Snel zoeken:
2300 of 2400 Israëlieten

1-Corinthiers 10:8
Betreft: 1 Ko 10: 8

Vraag:
In dit vers wordt gezegd, dat er na de valse raad van Bileam, hoererij werd gepleegd waarop God het volk oordeelde en er op één dag 2300 Israëlieten gedood werden. In Nm 25: 9 is echter sprake van 2400 gedoden. Hoe is dat met elkaar te rijmen?

Antwoord:
Er zijn verschillende oplossingen voor dit probleem:
a. We hebben met een overschrijf-fout te doen, wat bij getallen nog wel eens wil voortkomen. Getallen werden namelijk aangeduid met letters voorzien van hele kleine tekentjes. Men zou in nieuwere vertalingen de zaak natuurlijk kunnen 'gelijktrekken', maar uit eerbied voor de tekst (in dit geval die van 1 Ko 10: 8) doet men dat niet. Men zou namelijk wel eens heel eigenzinnig kunnen menen een fout te verbeteren, terwijl er een andere oplossing kan zijn.

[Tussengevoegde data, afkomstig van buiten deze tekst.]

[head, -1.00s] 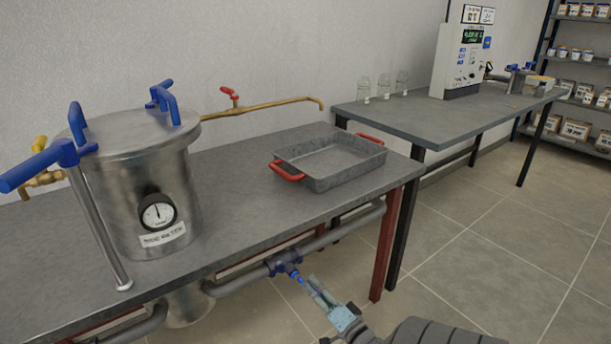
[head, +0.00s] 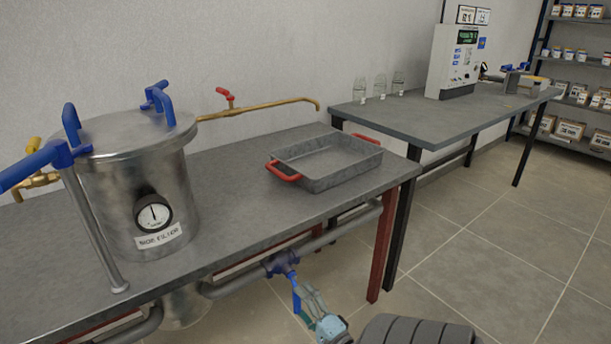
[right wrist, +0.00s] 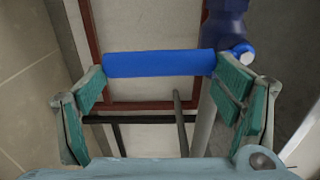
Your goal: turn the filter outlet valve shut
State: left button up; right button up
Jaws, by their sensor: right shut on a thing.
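The filter outlet valve (head: 281,263) is a dark blue body on the grey pipe below the front edge of the left table. Its bright blue handle (head: 296,296) points down and slightly right in the head view. My right gripper (head: 311,301) is at this handle. In the right wrist view, the handle (right wrist: 160,64) spans between the two green finger pads of my right gripper (right wrist: 166,82), which is shut on it. The valve body (right wrist: 225,22) shows at the top right there. My left gripper is not in view.
The steel filter vessel (head: 137,190) with a gauge (head: 154,213) stands on the left table (head: 232,218). A grey tray (head: 335,178) with red handles sits to its right. The dark red table leg (head: 383,245) is right of the valve. Open floor lies further right.

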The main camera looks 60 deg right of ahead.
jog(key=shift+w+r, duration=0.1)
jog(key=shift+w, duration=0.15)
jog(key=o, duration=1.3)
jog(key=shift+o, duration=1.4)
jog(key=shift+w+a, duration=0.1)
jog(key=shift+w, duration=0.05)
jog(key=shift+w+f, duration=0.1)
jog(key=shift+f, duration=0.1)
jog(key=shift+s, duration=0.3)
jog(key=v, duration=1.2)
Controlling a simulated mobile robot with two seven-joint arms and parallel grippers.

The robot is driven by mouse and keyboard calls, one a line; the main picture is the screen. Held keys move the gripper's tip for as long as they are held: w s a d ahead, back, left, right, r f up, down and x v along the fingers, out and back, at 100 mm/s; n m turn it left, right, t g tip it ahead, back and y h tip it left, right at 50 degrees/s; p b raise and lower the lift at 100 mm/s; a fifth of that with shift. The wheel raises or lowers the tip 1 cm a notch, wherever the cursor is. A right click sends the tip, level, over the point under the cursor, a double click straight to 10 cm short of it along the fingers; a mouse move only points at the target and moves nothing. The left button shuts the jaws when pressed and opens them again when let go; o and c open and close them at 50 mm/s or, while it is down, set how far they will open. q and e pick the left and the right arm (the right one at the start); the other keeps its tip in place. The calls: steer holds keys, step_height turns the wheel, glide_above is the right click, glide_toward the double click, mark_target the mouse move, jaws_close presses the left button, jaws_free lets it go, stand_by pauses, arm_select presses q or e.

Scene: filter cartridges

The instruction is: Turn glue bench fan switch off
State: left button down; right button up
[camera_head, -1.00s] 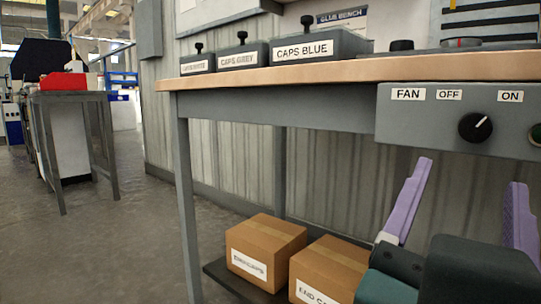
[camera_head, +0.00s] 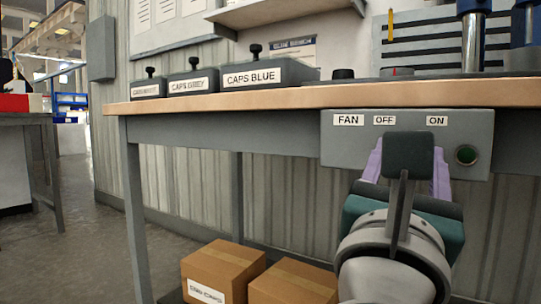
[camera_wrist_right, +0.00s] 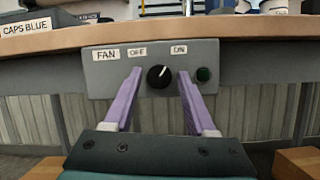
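The glue bench fan switch is a black round knob (camera_wrist_right: 159,77) on a grey panel (camera_head: 335,152) under the bench edge. Labels FAN, OFF and ON sit above it, OFF on the left and ON on the right. In the right wrist view the knob's light pointer mark tilts up and right, toward ON. My right gripper (camera_wrist_right: 160,73) is open, its purple fingers on either side of the knob with gaps visible. In the head view my right gripper (camera_head: 406,165) and wrist hide the knob. My left gripper is not in view.
A green round button (camera_head: 466,154) sits right of the knob, near my right finger. The wooden bench top (camera_head: 220,102) overhangs just above. Lidded boxes, including CAPS BLUE (camera_head: 268,76), stand on it. Cardboard boxes (camera_head: 222,268) sit low beneath the bench.

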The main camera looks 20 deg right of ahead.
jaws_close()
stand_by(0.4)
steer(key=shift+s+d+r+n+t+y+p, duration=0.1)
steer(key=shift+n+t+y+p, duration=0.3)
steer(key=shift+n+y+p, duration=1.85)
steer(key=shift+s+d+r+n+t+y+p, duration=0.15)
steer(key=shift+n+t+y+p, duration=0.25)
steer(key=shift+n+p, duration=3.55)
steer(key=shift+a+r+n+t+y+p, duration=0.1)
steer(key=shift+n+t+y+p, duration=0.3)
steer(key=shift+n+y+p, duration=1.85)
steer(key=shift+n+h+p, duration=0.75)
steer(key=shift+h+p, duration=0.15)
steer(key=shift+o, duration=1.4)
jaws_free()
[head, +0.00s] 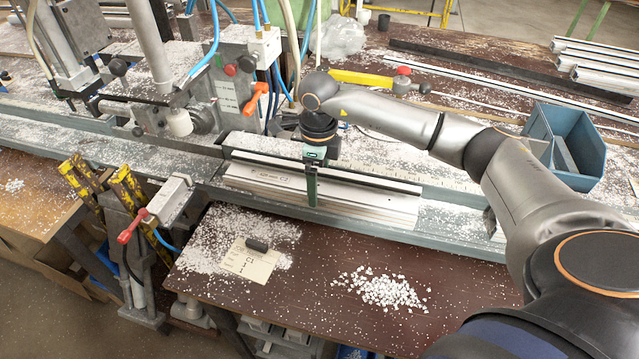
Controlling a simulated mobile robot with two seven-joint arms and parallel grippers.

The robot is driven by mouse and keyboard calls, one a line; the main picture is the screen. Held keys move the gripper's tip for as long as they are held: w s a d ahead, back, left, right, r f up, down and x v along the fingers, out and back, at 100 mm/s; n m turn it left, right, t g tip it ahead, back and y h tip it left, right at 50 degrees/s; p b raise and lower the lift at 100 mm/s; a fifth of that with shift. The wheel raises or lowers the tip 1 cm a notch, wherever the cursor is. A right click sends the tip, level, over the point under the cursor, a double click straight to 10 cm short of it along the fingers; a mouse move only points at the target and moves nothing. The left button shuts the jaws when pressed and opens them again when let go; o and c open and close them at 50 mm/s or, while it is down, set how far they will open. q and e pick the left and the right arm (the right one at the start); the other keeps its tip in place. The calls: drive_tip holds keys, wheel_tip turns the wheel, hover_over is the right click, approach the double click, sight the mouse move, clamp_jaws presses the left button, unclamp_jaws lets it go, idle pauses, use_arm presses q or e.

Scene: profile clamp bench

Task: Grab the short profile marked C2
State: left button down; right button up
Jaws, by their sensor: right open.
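My right gripper (312,190) reaches down from the right arm over a light-coloured profile (375,197) lying on the clamp bench. The gripper is open; its green finger shows in front of the profile and hides part of it. I cannot tell whether the fingers touch it. A dark strip runs along the profile's back edge. My left gripper is not in view.
A card marked C1 (249,262) with a small dark piece on it lies on the brown table in front. White chips (380,289) lie beside it. A blue bin (568,118) stands at the right. Clamp machinery (190,95) with hoses stands left of the gripper. More profiles (600,62) lie at the back right.

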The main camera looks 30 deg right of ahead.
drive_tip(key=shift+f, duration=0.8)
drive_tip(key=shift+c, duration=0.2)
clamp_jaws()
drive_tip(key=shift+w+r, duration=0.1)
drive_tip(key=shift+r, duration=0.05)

b. Deze andere oplossing zou kunnen wezen, dat Paulus hier in 1 Ko 10 de nadruk legt op het feit, dat er op één dag 23.000 vielen. Er kunnen er dus meer gestorven zijn als de toorn van de Here Jezus langer dan één dag geduurd heeft.

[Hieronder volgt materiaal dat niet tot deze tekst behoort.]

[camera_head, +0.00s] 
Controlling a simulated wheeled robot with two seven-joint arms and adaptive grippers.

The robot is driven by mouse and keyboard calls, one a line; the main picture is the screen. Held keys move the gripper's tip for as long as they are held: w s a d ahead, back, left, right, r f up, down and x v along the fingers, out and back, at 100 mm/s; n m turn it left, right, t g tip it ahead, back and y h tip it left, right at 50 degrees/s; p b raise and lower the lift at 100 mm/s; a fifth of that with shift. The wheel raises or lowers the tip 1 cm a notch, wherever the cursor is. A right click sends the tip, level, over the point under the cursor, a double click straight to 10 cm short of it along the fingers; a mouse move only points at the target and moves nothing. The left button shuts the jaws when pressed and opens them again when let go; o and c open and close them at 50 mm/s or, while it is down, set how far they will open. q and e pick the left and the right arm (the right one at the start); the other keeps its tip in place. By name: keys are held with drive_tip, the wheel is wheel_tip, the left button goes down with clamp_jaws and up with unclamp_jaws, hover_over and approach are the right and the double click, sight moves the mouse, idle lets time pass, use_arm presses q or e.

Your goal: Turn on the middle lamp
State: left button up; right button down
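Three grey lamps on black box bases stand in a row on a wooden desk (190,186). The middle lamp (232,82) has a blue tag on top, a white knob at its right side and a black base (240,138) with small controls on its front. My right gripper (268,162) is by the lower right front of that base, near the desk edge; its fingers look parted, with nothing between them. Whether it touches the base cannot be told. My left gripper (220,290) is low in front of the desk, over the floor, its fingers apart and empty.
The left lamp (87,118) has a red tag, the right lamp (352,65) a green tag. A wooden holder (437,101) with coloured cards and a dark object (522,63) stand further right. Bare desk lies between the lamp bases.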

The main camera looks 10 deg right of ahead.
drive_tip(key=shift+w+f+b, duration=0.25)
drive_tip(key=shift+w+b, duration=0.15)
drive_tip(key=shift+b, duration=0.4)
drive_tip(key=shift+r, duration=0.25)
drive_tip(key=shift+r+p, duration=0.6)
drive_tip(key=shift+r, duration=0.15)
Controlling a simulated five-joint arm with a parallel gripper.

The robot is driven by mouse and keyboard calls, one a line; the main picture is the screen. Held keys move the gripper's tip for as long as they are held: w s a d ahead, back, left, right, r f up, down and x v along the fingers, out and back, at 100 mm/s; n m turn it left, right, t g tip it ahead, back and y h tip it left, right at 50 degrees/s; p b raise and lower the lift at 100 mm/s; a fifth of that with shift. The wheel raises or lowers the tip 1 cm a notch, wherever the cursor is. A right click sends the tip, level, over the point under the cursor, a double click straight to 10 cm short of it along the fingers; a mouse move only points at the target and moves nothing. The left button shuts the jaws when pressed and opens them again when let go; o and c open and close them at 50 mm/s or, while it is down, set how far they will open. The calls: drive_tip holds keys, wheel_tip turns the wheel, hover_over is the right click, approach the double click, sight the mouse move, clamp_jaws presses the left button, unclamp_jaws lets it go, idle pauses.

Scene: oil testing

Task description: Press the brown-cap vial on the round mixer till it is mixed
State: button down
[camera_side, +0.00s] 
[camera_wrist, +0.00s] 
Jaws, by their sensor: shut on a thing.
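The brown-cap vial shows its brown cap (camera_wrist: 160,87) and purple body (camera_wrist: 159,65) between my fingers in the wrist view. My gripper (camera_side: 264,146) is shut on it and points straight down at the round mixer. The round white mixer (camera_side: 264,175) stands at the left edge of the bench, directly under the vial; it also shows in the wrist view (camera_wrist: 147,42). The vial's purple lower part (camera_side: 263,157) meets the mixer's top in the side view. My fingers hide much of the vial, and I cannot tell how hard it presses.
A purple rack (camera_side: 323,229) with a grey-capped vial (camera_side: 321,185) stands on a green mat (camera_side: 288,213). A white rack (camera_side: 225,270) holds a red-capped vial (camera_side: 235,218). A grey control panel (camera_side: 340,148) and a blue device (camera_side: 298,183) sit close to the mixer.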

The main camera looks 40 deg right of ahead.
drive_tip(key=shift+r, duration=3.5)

c. De meest aanvaardbare oplossing is deze, dat het in beide gevallen niet precies hetzelfde betreft. In Nm 25: 4 lezen we namelijk, dat in verband met de overtreding van Israël er oversten van het volk opgehangen moesten worden. In Nm 25: 9 zouden die bij de doden ten gevolge van de plaag inbegrepen zijn, terwijl Paulus alleen de werkelijk door de plaag gedoden bedoel heeft.